‘Daily Show’ Personality Gets His Own Platform

I like the idea of extending The Daily Show to a full hour. But I don’t like the idea of moving Stephen Colbert off The Daily Show.

NYT:

Stephen Colbert, who plays a phony correspondent on the fake-news program “The Daily Show,” is getting a real promotion.

Comedy Central said yesterday that it was giving Mr. Colbert his own show: a half-hour that is expected to follow “The Daily Show” on weeknights and will lampoon those cable-news shows that are dominated by the personality and sensibility of a single host. Think, he said, of Bill O’Reilly and Chris Matthews and Sean Hannity.

Where “The Daily Show” and its host, Jon Stewart, generally spoof the headlines of the day (and the anchors and reporters who deliver them), Mr. Colbert’s program will send up those hosts who have become household names doing interviews and offering analyses each night on the 24-hour cable news channels. The program, which is expected to begin appearing on Comedy Central as soon as early fall, is being produced by Mr. Stewart’s production company, Busboy Productions.

It will be called “The Colbert Report” – though, if Mr. Colbert has his way, the announcer will pronounce it with a faux-French accent: The co-BEAR ra-PORE.

“In the way ‘The Daily Show’ is kind of a goof on the structure of news, this is more of a goof on the cult of personality-type shows,” Mr. Stewart said in an interview.

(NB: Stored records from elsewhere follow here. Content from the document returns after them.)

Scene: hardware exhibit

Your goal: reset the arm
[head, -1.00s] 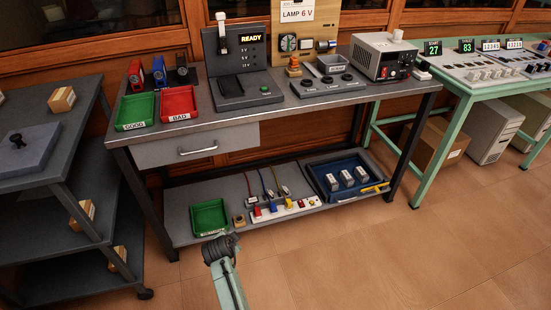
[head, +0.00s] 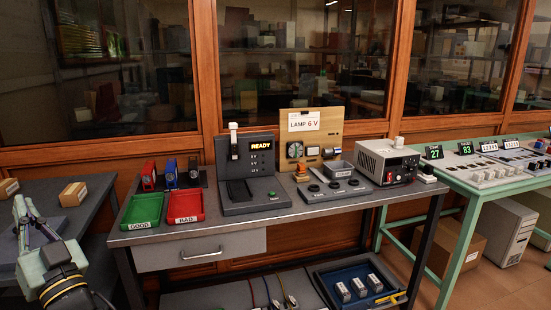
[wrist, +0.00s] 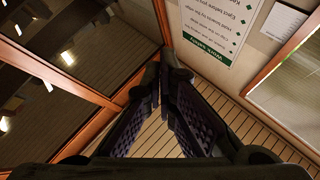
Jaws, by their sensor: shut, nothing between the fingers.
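My arm (head: 52,262) shows at the lower left in the head view, raised and folded, with pale green links and a dark ringed joint. In the wrist view my gripper (wrist: 161,88) is shut and empty, its dark textured fingers meeting in the middle of the picture. The gripper points upward, toward a slatted surface, ceiling lights and a wall poster (wrist: 213,28) seen upside down.
The grey workbench (head: 310,212) stands ahead with a green tray (head: 143,210), a red tray (head: 185,203), a READY tester (head: 248,175) and a power supply (head: 387,160). A dark shelf cart (head: 95,205) stands behind my arm. A green-legged table (head: 470,200) is at right.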

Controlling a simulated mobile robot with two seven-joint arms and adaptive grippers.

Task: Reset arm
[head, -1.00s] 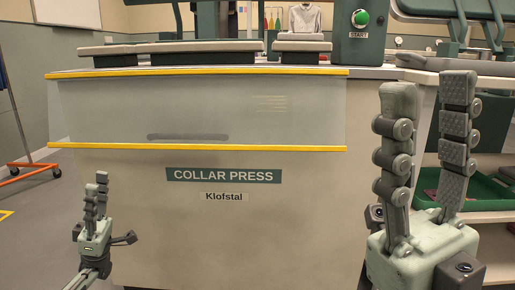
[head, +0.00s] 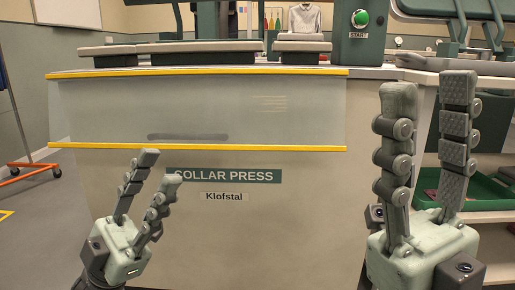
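My left gripper (head: 156,167) is in front of the lower left of the collar press's front panel. Its fingers point up and tilt to the right, with a gap between them and nothing held. One fingertip overlaps the left end of the COLLAR PRESS label (head: 228,176) in the picture. My right gripper (head: 428,95) stands upright, large and close, at the right. Its fingers are apart and empty. It covers part of the press's right edge.
The collar press (head: 290,225) fills the middle, with yellow edge strips and a green START button (head: 360,18) on top. A green tray (head: 490,187) sits on a shelf at the right. An orange wheeled stand (head: 33,166) is at the left, with open floor nearby.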

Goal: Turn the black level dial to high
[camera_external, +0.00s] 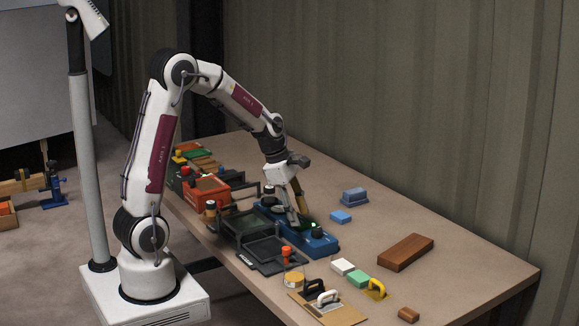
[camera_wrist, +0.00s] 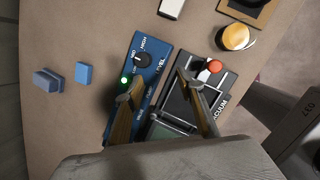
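The black level dial (camera_wrist: 143,61) is a round knob on the blue panel (camera_wrist: 163,60), with HIGH, a mid mark and LEVEL printed around it. Its exact pointer setting is too small to read. A green light (camera_wrist: 126,80) glows beside it. In the external view the blue panel (camera_external: 325,247) lies along the table's front side. My gripper (camera_wrist: 159,86) is open and empty, its two tan fingers spread wide. In the wrist view its fingertips show below the dial, apart from it. In the external view my gripper (camera_external: 298,221) points down over the blue panel.
A black VACUUM panel with a red knob (camera_wrist: 214,66) stands close beside the blue panel. Blue blocks (camera_wrist: 84,74) lie on the other side. Free room lies toward the wall.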

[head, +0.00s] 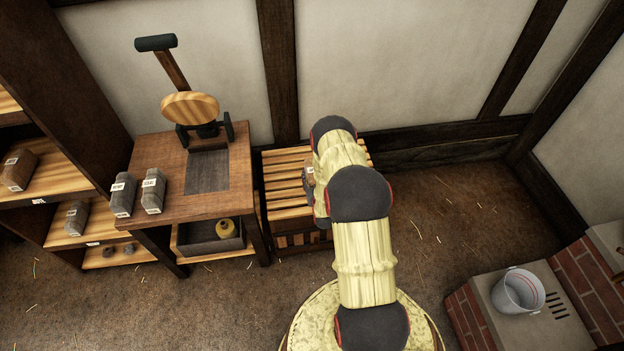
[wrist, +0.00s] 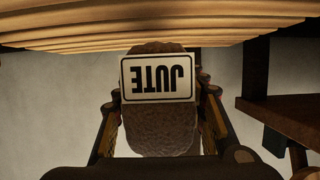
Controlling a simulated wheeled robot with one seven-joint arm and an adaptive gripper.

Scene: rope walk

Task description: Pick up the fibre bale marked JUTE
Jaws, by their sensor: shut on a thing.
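The JUTE bale (wrist: 160,129) is a brown, rough block with a white label, which reads upside down in the wrist view. My gripper (wrist: 160,100) is shut on it, with one finger on each side. In the head view, my arm hides the gripper and most of the bale; a small brown piece with a pale label (head: 309,174) shows at the arm's left edge, above the slatted wooden stand (head: 287,190). The slats also show along the top of the wrist view (wrist: 60,35). I cannot tell whether the bale touches them.
Left of the stand is a wooden bench (head: 190,207) with two grey labelled bales (head: 122,194) and a wooden-wheeled device (head: 190,108). Shelves (head: 70,235) with more bales stand at far left. A bucket (head: 518,290) sits on a brick-sided block at right. Floor right of the stand is clear.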

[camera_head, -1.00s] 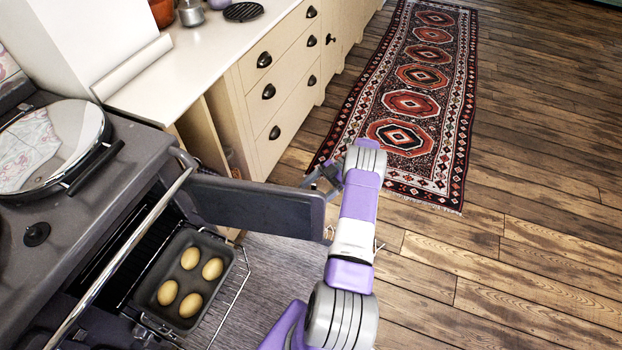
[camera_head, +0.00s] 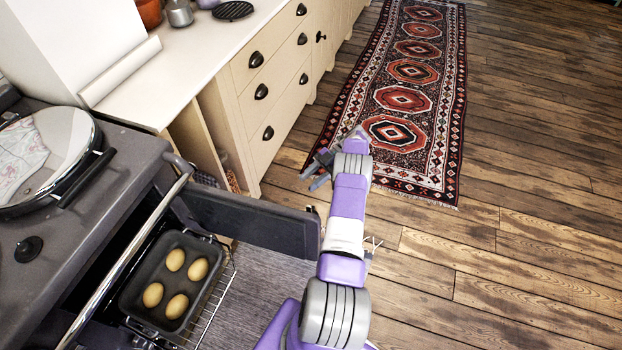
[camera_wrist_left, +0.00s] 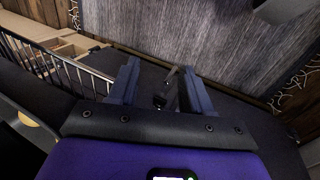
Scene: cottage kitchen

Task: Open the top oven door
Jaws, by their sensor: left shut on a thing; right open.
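The dark top oven door (camera_head: 250,218) stands swung wide open from the grey range, its free edge toward the right. My right gripper (camera_head: 314,172) is open and empty, beyond the door's free edge and apart from it in the picture.
A tin (camera_head: 132,290) with several potatoes sits on a wire rack (camera_head: 226,283) in the open oven. A chrome rail (camera_head: 128,255) runs along the range front. Cream drawers (camera_head: 265,90) stand beyond the door. The wooden floor (camera_head: 520,270) at right is clear.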

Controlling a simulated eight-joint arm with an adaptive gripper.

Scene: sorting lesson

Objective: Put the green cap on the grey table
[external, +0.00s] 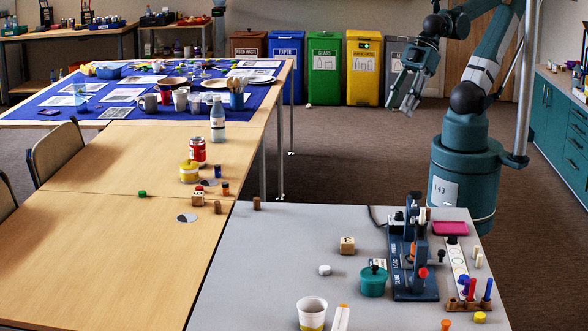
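A small green cap (142,194) lies on the wooden table (90,250), left of the cube and the small cylinders there. The grey table (260,290) stands at the front right and adjoins the wooden table's right edge. My gripper (401,103) hangs high in the upper right, in front of the bins and far from the cap. Its fingers look apart, with nothing visible between them.
A soda can (198,150), a yellow tub (189,173) and a bottle (218,120) stand behind the cap to the right. The grey table bears a blue press (411,262), a teal pot (373,283) and a cup (311,312). Its left part is mostly clear.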

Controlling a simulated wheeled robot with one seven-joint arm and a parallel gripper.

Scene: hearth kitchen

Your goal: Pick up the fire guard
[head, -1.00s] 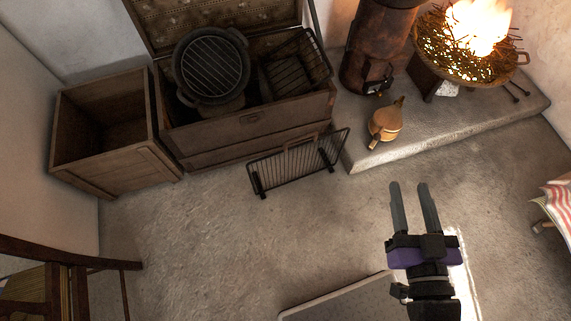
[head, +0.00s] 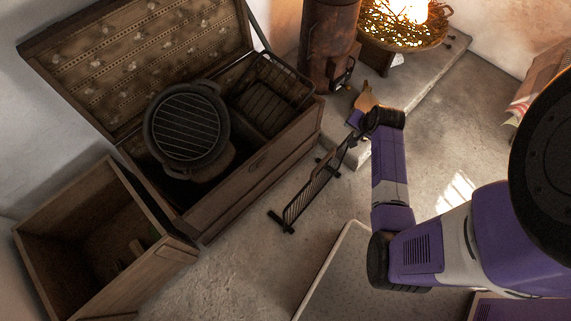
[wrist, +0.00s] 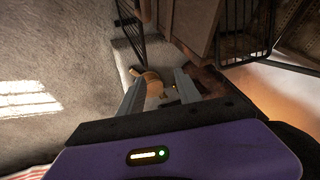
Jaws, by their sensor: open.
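The fire guard (head: 308,195) is a low black barred screen standing upright on the floor in front of the open wooden chest. Its far end is partly covered by my arm in the head view. In the wrist view, the fire guard (wrist: 128,22) shows at the top left, cut off by the frame edge, beyond my left finger. My gripper (wrist: 158,90) is open and empty, with the bellows seen between and beyond its fingers. In the head view the fingers are mostly hidden by my arm near the fire guard's far end.
The chest (head: 255,170) holds a round grill (head: 187,127) and a black wire rack (head: 270,93). An open wooden crate (head: 105,240) stands left of it. The bellows (head: 365,98) lie on the stone hearth (head: 425,85); a fire bowl (head: 405,30) burns behind. Floor before the guard is clear.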

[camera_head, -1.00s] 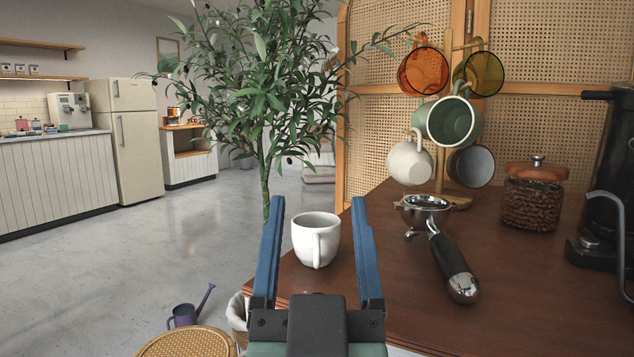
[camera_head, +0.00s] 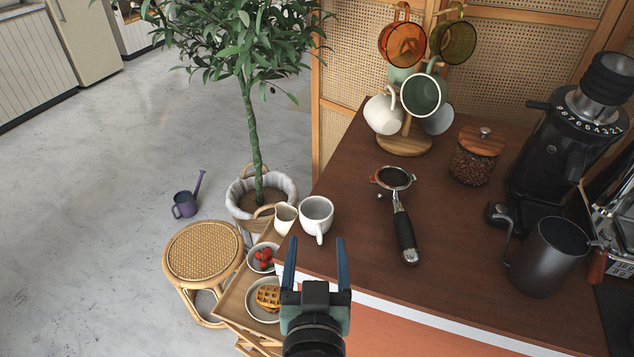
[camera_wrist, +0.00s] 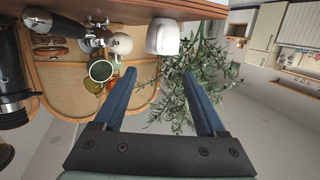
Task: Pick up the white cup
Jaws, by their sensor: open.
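The white cup (camera_head: 316,212) stands upright on the dark wooden counter, near its left corner, with its handle facing my gripper. It also shows in the wrist view (camera_wrist: 162,37), where the picture is upside down. My gripper (camera_head: 316,246) is open and empty. Its blue fingers point toward the cup, with the fingertips short of it in the head view. In the wrist view, the gripper (camera_wrist: 159,72) has nothing between its fingers, and the cup appears beyond and above the tips.
A portafilter (camera_head: 403,220) lies right of the cup. A mug tree (camera_head: 405,142) holds several mugs, one of them white. A small cream pitcher (camera_head: 285,217) and plates of food sit on a lower wooden cart at left. A dark metal pitcher (camera_head: 548,256) stands at right.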

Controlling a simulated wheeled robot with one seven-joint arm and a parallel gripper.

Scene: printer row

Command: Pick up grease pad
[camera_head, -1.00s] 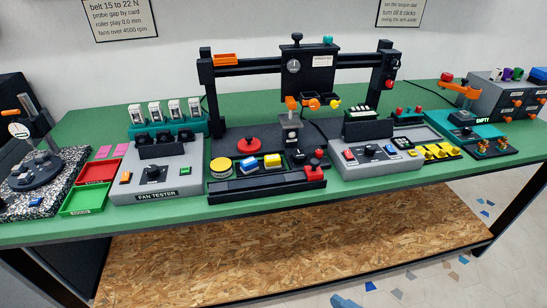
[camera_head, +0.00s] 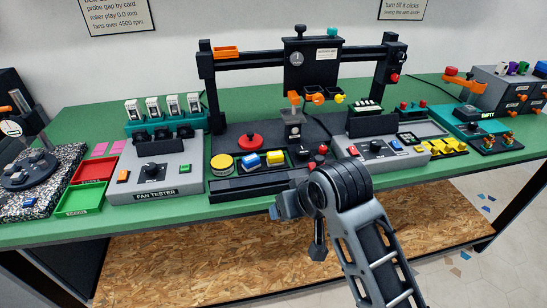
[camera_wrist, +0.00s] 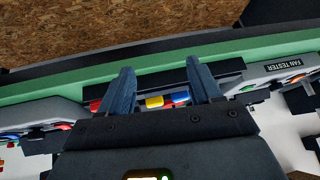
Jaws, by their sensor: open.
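No readable label marks the grease pad. A round yellow pad-like disc (camera_head: 222,162) lies at the left end of the black tray (camera_head: 240,183) in the middle of the bench, and I cannot be sure it is the grease pad. A blue block (camera_head: 250,160) and a yellow block (camera_head: 274,157) lie to its right. My gripper (camera_wrist: 160,66) is open and empty. In the wrist view the yellow block (camera_wrist: 154,102) and the blue block (camera_wrist: 180,97) show between its fingers, beyond and apart from them. The round disc is not clearly visible there.
The grey fan tester (camera_head: 155,180) stands left of the tray, with red (camera_head: 92,168) and green (camera_head: 80,199) bins beyond it. A black gantry (camera_head: 310,65) rises behind. A red knob (camera_head: 251,142) and a grey control box (camera_head: 375,148) stand close by.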

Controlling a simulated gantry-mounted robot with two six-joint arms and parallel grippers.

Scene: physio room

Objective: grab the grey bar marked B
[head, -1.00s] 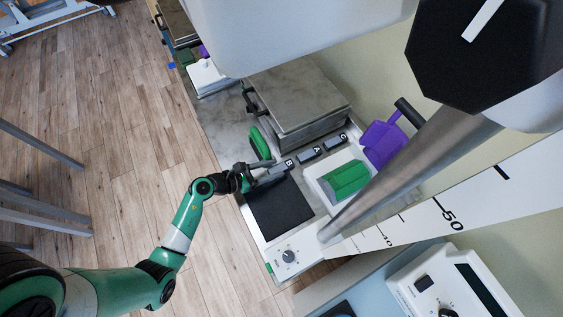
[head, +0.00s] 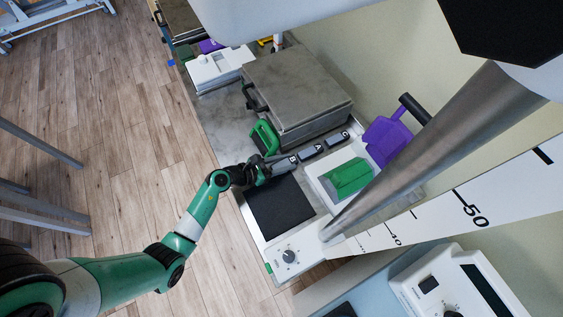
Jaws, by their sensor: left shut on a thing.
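The grey bar marked B (head: 284,165) is the nearest of three lettered grey bars in a row on the bench, just beyond the black square pad. My left gripper (head: 270,169) reaches it from the left and is shut on its left end. The bar looks still in line with the others; I cannot tell whether it is lifted. The fingers cover part of it. The grey bars marked A (head: 312,151) and C (head: 338,139) lie behind it to the upper right. My right gripper is not in view.
A green-handled object (head: 265,136) stands close behind my left gripper. A grey metal case (head: 300,90) lies beyond the bars. A white tray (head: 322,185) with a green block (head: 348,178) is to the right. The black pad (head: 278,208) is bare.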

“It’s about a man and his forum,” Mr. Stewart said of such shows, including Mr. Colbert’s. “And by the way, he’s not doing it for himself. He’s doing it for the people. As a public service.”

Mr. Colbert – whose character’s furrowed brow, arched eyebrows and dead-serious befuddlement are a staple of “The Daily Show” lineup – said in a separate interview: “I don’t know why someone hasn’t copied ‘The Daily Show.’ I, personally, was eager to rip us off.”

That “The Daily Show” has reached the point that it is considered ripe for a spinoff is something of a milestone for the program and for Comedy Central, which is owned by Viacom. But in moving Mr. Colbert off “The Daily Show” – he is expected to make only intermittent return visits – the network is also risking diluting a recipe that has made it so popular.

To that end, Comedy Central is considering ripping an actual page from the cable news networks it so often mocks, and having Mr. Stewart, at the end of his half-hour show, share a split-screen with Mr. Colbert, in what is known in the news business as a “throw” or “toss.”

“It could be kind of seamless,” said Doug Herzog, president of Comedy Central and Spike TV, who presided over the debut of “The Daily Show” in 1996. “It would have the effect of extending ‘The Daily Show’ to a full hour.”